* Source excerpt
>> START

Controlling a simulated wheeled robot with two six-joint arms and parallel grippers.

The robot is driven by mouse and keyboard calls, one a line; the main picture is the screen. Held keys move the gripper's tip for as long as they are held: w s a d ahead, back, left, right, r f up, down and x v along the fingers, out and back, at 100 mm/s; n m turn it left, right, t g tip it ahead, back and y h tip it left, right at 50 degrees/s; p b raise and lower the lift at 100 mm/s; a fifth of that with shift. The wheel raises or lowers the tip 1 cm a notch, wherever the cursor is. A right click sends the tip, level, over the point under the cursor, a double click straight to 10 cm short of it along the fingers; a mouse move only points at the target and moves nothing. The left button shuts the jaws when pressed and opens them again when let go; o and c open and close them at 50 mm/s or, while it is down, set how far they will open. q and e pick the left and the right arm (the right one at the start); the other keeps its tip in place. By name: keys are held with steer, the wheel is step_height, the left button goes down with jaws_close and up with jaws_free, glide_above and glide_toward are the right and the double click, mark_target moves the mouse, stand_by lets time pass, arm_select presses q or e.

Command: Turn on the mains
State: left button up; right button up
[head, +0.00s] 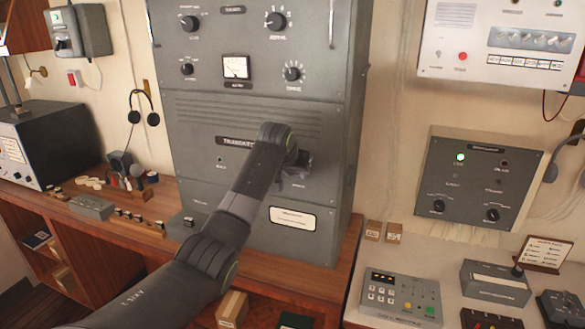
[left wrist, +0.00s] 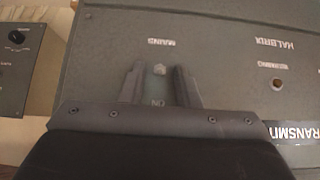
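The grey transmitter cabinet (head: 190,140) stands upright in the middle of the head view. My left gripper (head: 298,172) is at the right part of its lower front panel, and its arm hides part of the panel. In the left wrist view, turned upside down, the small pale mains switch (left wrist: 159,70) shows between the two fingers, which are open and apart on either side of it. My right gripper is not in view.
A keypad unit (head: 400,297) stands on the right desk. A black headset (head: 143,107) hangs at left.

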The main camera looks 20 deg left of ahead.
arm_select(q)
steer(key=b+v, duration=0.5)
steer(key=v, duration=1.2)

>> END

* Do this
Exactly the lines from the one with "Command: Turn on the mains" through the end of the listing above are to be repeated, with no pictures.

* Answer to this problem
Command: Turn on the mains
State: left button up; right button up
[head, +0.00s] 
[left wrist, +0.00s] 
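The grey transmitter cabinet (head: 190,140) stands upright in the middle of the head view. My left gripper (head: 298,172) is at the right part of its lower front panel, and its arm hides part of the panel. In the left wrist view, turned upside down, the small pale mains switch (left wrist: 159,70) shows between the two fingers, which are open and apart on either side of it. My right gripper is not in view.
A keypad unit (head: 400,297) stands on the right desk. A black headset (head: 143,107) hangs at left.

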The main camera looks 20 deg left of ahead.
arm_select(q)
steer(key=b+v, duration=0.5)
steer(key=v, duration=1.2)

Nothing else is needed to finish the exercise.